● **What the task asks**
The required output consists solely of the lines from the one containing "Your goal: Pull" down to the one containing "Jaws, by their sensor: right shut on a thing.", both included, each quoted exactly.

═══

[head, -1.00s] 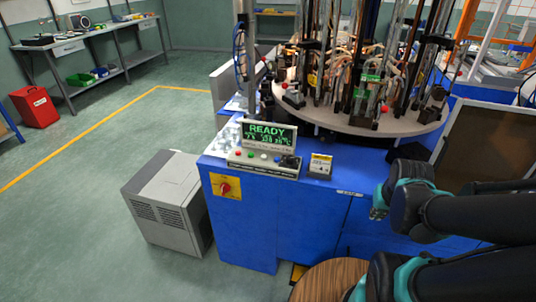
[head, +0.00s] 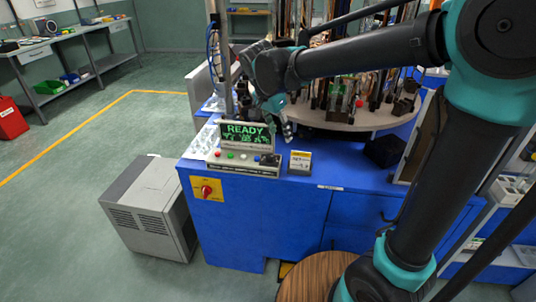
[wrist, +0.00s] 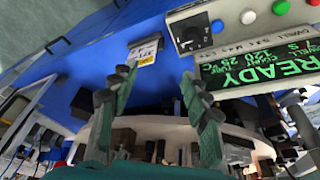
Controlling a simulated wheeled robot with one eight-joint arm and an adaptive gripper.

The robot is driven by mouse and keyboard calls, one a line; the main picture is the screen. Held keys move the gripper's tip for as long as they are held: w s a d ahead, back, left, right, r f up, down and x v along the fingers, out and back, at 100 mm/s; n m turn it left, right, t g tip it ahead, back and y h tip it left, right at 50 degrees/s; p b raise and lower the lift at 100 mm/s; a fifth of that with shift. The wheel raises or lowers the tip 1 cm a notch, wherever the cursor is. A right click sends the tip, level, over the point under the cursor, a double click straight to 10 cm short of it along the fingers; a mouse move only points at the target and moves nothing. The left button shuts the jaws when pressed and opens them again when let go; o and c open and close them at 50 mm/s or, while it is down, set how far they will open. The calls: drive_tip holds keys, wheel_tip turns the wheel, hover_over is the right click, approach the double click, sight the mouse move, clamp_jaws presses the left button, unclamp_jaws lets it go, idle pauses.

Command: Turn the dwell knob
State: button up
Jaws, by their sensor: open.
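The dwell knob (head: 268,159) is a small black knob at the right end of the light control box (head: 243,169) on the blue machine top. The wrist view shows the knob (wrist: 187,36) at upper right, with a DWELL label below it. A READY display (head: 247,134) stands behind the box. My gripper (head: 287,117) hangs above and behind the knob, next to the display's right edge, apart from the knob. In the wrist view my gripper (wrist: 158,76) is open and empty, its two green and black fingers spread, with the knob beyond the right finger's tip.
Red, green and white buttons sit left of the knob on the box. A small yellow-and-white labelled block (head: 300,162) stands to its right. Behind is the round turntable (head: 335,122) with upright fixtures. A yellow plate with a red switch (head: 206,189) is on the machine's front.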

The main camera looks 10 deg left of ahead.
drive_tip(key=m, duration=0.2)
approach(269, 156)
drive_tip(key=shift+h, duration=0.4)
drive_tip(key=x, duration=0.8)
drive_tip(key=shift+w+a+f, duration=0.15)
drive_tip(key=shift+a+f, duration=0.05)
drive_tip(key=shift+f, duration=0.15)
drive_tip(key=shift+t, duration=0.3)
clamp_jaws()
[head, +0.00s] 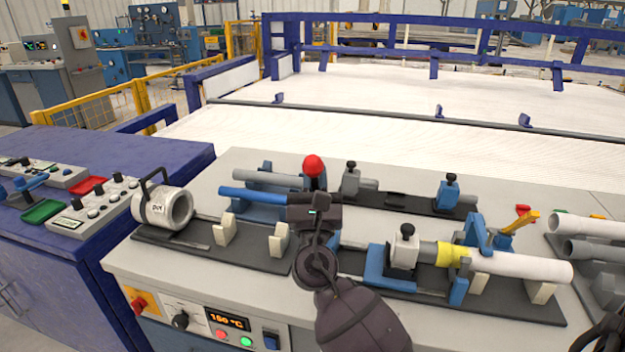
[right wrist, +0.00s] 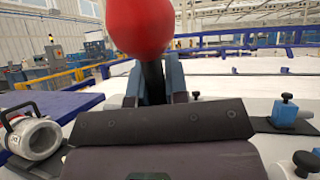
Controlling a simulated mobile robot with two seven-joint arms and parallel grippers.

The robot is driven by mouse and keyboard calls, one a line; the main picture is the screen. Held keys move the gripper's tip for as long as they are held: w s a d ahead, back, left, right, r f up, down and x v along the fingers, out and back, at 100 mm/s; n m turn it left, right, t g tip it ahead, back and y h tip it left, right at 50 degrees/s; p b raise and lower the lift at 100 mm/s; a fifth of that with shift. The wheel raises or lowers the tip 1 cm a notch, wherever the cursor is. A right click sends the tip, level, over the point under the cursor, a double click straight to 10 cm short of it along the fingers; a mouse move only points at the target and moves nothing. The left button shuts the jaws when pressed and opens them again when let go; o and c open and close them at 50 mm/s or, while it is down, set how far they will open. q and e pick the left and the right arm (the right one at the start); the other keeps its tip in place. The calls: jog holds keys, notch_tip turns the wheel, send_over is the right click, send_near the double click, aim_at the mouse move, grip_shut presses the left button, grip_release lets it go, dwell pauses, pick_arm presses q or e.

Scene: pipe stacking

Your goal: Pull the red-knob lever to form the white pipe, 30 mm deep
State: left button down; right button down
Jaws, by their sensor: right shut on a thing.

═══

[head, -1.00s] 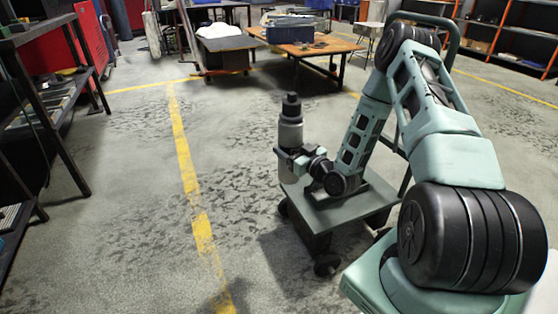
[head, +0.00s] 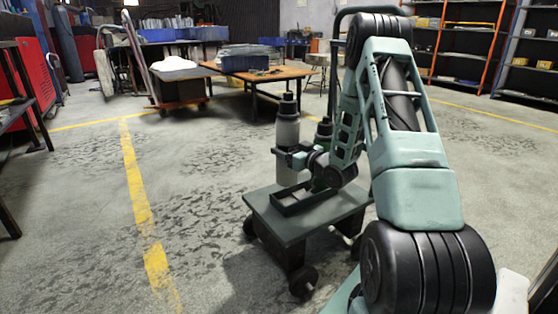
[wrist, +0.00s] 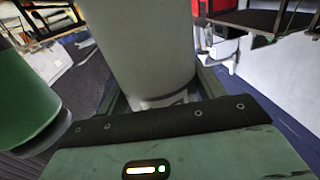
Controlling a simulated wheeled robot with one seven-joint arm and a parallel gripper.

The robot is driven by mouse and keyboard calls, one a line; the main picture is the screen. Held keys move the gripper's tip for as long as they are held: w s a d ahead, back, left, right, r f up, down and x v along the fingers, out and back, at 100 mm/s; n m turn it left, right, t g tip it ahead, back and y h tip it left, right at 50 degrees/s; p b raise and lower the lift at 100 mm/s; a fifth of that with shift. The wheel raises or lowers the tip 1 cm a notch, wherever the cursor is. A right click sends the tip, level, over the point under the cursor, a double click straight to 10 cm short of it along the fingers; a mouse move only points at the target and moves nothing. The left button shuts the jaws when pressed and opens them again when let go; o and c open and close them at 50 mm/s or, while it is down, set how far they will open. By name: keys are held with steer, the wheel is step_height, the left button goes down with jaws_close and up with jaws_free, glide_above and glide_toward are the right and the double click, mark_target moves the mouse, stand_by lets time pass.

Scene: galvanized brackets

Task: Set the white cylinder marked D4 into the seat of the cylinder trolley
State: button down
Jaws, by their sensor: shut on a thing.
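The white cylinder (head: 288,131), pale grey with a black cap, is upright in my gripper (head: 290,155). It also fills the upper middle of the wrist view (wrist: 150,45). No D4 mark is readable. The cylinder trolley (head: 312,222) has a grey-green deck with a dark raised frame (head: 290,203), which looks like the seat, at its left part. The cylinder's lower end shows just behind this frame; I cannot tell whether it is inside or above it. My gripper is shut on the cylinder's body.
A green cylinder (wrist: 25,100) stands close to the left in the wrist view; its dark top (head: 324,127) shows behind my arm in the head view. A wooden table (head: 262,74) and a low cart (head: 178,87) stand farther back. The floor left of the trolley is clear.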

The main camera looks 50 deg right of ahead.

═══

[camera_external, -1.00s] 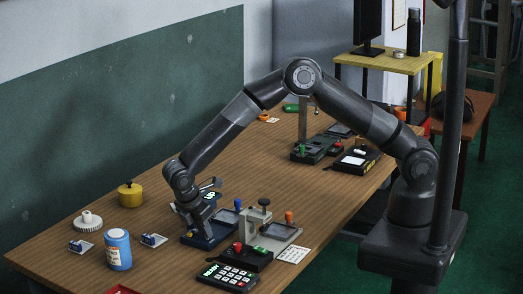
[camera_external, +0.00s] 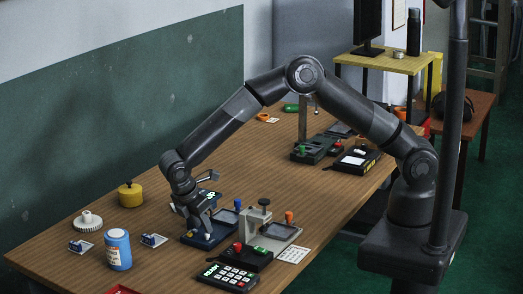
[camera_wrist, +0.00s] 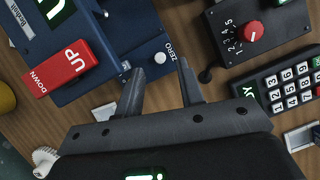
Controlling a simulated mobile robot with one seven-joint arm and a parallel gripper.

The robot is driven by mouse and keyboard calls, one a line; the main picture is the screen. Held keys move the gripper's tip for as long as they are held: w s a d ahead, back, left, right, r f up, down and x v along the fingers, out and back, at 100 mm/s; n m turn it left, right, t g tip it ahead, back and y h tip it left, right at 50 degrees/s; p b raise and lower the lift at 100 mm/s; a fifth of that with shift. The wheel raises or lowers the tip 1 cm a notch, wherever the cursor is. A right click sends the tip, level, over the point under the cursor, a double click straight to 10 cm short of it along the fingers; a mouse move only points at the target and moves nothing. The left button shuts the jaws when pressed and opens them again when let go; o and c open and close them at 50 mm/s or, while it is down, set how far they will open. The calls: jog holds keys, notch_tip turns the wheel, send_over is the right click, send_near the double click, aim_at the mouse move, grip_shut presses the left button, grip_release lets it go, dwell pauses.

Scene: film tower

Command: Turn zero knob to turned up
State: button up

═══

● **Exercise response**
Your goal: Pull the red-knob lever to form the white pipe, 30 mm deep
State: left button down; right button down
Jaws, by their sensor: right shut on a thing.

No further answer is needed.